Demographic constraints that challenge Vermont’s long-term revenue picture cost the New England state its lone remaining triple-A rating.
Fitch Ratings downgraded the Green Mountain State’s general obligation bonds one notch to AA-plus Thursday citing slower growth prospects amid an older population with limited chances at near-term growth.
The lower AA-plus rating applies to a deal the state is planning for the week of July 22. It will sell $84 million of 2019 series A GO bonds in a competitive offering and $41 million of 2019 series B GO refunding bonds in a negotiated sale, Moody’s Investors Service said when it affirmed its Aa1 rating.
“The state’s labor force has been flat to declining over the past decade, in contrast to slow growth at the national level,” Fitch analyst Eric Kim wrote. “Fitch anticipates limited growth in Vermont’s revenues, relatively in line with inflation, given the state’s modest economic growth prospects.”
Vermont’s new AA-plus Fitch rating is in line with Moody’s, which downgraded the state’s GO bonds from Aaa in October also stemming largely from demographic headwinds. S&P Ratings also rates Vermont’s debt at AA-plus. All have stable outlooks.
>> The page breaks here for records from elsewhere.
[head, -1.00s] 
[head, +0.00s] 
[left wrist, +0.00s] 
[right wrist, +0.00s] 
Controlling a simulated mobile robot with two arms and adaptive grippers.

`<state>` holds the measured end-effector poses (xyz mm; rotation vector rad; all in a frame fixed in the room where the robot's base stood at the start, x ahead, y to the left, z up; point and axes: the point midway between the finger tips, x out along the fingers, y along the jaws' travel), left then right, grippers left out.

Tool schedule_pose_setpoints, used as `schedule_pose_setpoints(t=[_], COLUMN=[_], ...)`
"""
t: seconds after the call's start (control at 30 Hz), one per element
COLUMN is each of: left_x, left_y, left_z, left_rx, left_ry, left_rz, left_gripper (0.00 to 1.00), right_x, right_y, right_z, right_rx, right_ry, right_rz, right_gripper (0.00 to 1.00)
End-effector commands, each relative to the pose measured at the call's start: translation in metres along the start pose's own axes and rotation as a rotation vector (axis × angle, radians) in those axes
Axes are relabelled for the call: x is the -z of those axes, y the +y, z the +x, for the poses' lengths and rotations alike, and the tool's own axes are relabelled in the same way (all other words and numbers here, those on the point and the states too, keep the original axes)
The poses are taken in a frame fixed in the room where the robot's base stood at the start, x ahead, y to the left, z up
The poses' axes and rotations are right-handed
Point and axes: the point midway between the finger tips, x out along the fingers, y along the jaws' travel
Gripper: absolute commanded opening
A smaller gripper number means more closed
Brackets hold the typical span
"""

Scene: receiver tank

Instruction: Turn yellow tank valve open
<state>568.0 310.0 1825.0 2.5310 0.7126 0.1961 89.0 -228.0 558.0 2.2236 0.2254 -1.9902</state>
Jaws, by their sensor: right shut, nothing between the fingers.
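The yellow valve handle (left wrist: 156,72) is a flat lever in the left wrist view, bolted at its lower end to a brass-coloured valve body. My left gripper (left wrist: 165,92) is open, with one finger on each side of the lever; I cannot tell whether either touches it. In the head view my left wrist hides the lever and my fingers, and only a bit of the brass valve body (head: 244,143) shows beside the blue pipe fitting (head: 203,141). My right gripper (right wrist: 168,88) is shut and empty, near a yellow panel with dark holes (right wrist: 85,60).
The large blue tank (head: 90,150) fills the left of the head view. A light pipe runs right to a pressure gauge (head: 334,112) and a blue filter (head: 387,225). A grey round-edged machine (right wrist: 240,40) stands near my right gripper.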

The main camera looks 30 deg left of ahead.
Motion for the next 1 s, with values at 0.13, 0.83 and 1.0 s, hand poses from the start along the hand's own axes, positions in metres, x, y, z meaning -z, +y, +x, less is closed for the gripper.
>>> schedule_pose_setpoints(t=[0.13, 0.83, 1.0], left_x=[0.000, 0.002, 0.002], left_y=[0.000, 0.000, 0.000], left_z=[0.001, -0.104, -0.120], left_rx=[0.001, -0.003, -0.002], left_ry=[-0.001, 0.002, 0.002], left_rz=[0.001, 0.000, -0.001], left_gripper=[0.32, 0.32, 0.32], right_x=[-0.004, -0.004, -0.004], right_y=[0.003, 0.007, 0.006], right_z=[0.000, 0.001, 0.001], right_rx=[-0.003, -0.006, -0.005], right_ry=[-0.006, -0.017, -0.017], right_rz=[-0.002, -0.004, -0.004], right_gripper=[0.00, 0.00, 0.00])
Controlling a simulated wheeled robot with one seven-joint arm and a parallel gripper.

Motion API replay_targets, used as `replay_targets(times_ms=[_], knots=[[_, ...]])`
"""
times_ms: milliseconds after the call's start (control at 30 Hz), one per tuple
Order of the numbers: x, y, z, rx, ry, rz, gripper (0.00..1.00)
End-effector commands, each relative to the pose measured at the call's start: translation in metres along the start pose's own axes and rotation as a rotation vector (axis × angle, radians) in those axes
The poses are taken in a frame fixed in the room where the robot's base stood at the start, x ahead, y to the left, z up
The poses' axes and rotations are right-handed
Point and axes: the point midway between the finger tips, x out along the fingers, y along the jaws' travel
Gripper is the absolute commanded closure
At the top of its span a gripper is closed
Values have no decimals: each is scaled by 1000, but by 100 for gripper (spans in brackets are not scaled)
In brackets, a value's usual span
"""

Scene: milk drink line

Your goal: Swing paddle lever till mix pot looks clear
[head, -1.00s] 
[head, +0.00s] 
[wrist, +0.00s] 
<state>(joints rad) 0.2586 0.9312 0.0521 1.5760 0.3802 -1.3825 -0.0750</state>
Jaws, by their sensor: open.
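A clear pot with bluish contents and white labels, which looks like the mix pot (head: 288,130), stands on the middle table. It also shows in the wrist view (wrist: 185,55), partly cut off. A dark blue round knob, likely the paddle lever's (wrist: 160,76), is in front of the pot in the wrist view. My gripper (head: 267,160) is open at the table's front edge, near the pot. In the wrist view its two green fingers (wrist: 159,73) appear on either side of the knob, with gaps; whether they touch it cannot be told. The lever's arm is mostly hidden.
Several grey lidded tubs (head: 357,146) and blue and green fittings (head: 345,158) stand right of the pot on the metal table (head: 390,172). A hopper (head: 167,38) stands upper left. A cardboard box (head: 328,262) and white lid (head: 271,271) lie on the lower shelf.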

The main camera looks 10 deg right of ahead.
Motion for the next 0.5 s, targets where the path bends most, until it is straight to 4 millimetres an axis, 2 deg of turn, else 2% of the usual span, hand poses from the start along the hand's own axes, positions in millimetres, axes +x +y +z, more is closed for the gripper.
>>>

Kim noted that Vermont’s population is largely unchanged since the turn of the century in contrast to slow and steady growth seen at the national level. Vermont began to see a decline in population starting in 2012 with those dips leveling off during the past two years aided in part by the state’s efforts to attract new residents and businesses, including a grant program for remote workers who relocated there.
“Given Vermont’s small population of 626,299 as of July 2018 (second lowest amongst the states), even minor shifts in migration trends could again lead to population and workforce declines,” Kim said. “As with several other New England states, high educational attainment levels provide some potential for economic gains, but Vermont has not fully benefited from that potential to date.”
Vermont is planning to use proceeds from the series A bonds to finance various capital projects throughout the state, according to a July 11 Moody’s report. The series B bonds will refinance outstanding GOs for anticipated debt service savings.
State Treasurer Beth Pearce and Gov. Phil Scott issued a joint statement about the Fitch downgrade noting that despite facing demographic challenges, Vermont was also credited with having sound reserves and for taking modest steps to reduce pension liabilities. Pearce and Scott stressed that the state plans to continue advancing measures that can tackle population challenges
“The fact that population declines have leveled off in the past two years is encouraging, but it is clear we have more to do to make Vermont more affordable for families and businesses and to revitalize our economic centers throughout the State,” Pearce and Scott said in their joint statement. “To ensure a strong future, the Treasurer’s Office and the Governor stand ready to partner with the General Assembly, and other State and local officials to continue progress and reverse our demographic trajectory.”
Fitch also gave a one notch downgrade to the Vermont Municipal Bond Bank’s 1988 General Resolution bonds to AA-minus from AA.